This chapter covers a number of querying strategies where indexes may not be used as you may have expected. These scenarios are

  • LIKE comparison
  • Concatenation
  • Computed columns
  • Scalar functions
  • Data conversions

In each scenario, you’ll look at the circumstances around them and why they don't work as expected. Then you’ll see some ways to mitigate the issues and some tips on how to use the right index in the right place. By the end of the chapter, you’ll be more prepared to recognize situations that will hamper your ability to index the database for performance, and you’ll have the tools to begin mitigating these risks.

LIKE Comparison

When looking at the impact of queries on the use of indexes, the first place to start is with the LIKE comparison. The LIKE comparison allows searches in columns on any single character or pattern. If you need to find all the values in a table that start with the letters AAA or BBB, the LIKE comparison provides this functionality. In these searches, the query can read through the index and find the values that match to the characters or pattern, since the index is sorted. Problems can arise when using this comparison in queries to find values that contain or end with a character or pattern.

In this situation, the sort of the index becomes immaterial because statistics are collected only on the left edge of character values. The likelihood that the letter B appears in the first value in the index is equal to it appearing in the last value in the index. To determine which records in the table have a B in the column, all rows must be checked. There are no statistics available to identify the expected likelihood of occurrences. Without reliable statistics to use, SQL Server will not know what index to use to satisfy a query and may end up using a poor execution plan.

To understand the problems that can occur with the LIKE comparison, you’ll walk through a few demonstrations that show both scenarios and their related statistics. Let’s start with querying the Person.Address table for records where AddressLine1 starts with 710 (see Listing 12-1). A review of the STATISTICS IO output in Figure 12-1 shows the query required three logical reads.
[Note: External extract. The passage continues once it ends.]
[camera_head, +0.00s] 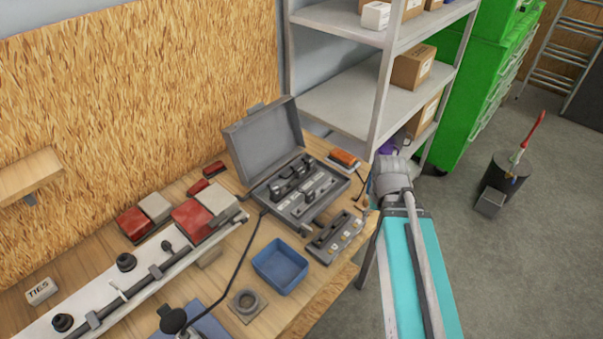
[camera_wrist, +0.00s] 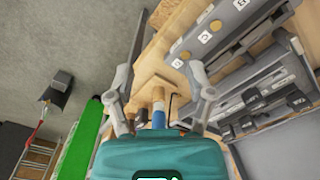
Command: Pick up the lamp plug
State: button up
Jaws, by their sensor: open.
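My gripper (camera_wrist: 160,80) is open, with its two grey fingers spread apart in the wrist view. A small tan-brown piece (camera_wrist: 158,96), which looks like the lamp plug, shows between the fingers with a dark strip like a cable beside it. I cannot tell whether the gripper touches it. In the head view an orange lamp (camera_head: 344,159) lies at the far right of the bench, and its dark cable runs toward my wrist. My arm comes from the lower right, and the fingers are mostly hidden there.
An open grey case (camera_head: 262,146) with dark fittings stands left of my wrist. A grey switch box (camera_head: 336,237) and a blue tray (camera_head: 281,266) are nearer. A metal shelf (camera_head: 335,100) rises behind the bench (camera_head: 318,290). Open floor lies to the right.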

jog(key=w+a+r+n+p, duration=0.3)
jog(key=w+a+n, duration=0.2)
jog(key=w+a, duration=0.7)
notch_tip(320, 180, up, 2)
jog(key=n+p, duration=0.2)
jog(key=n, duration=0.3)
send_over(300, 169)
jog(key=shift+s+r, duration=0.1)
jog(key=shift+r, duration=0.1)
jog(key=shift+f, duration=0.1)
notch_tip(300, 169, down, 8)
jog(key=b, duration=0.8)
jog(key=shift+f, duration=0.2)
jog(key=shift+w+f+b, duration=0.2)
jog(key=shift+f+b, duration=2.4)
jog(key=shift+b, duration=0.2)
Examining the execution plan in Figure 12-2 shows an index seek on the nonclustered index, which results in three logical reads.

9781484211199_Fig12-01.jpg

Figure 12-1. STATISTICS IO for addresses beginning with 710

9781484211199_Fig12-02.jpg

Figure 12-2. Execution plan for addresses beginning with 710

In this situation, the LIKE comparison worked well and the execution plan, statistics, and I/O were all appropriate for the request. Unfortunately, as mentioned, this isn’t the only manner in which LIKE comparisons can be used. The comparison can be used to find values within a column. Consider a scenario where you need to find all the addresses that match a specific street name of a road, such as Longbrook (see Listing 12-2). With this query, the execution plan uses a scan on the nonclustered index and requires 216 logical reads, as shown in Figure 12-3. Figure 12-4 shows the execution plan.

9781484211199_Fig12-03.jpg

Figure 12-3. STATISTICS IO for addresses containing “Longbrook”

9781484211199_Fig12-04.jpg

Figure 12-4. Execution plan for addresses containing “Longbrook”

In this scenario, the table and index were both small. The difference between an index seek and an index scan was not too extreme. Consider if this scenario was happening in your production system with one of the larger tables in your databases. Instead of being able to quickly filter out records that match the search values, SQL Server is required to look through all rows, which could potentially lead to blocking and deadlocking issues.

A popular method of avoiding this situation is to declare that wildcards are never allowed on the left edge of searches. Unfortunately, this is a fairly unrealistic expectation. There are few business managers in the world that would agree to require their users to enter all possible street number combinations in an attempt to find every address that matched the street name search. Just reading it here sounds silly.

A less popular but much more appropriate and useful solution to this scenario is to create a full-text index on the table. A contributing factor to full-text indexes being less popular than nonclustered indexes is because of the difference in building and creating them, which has made them less familiar to most people. With a full-text index, words within one or more columns are cataloged, along with their position in the table. This enables the query to search quickly for the discrete values within a column value without having to check all the records in an index.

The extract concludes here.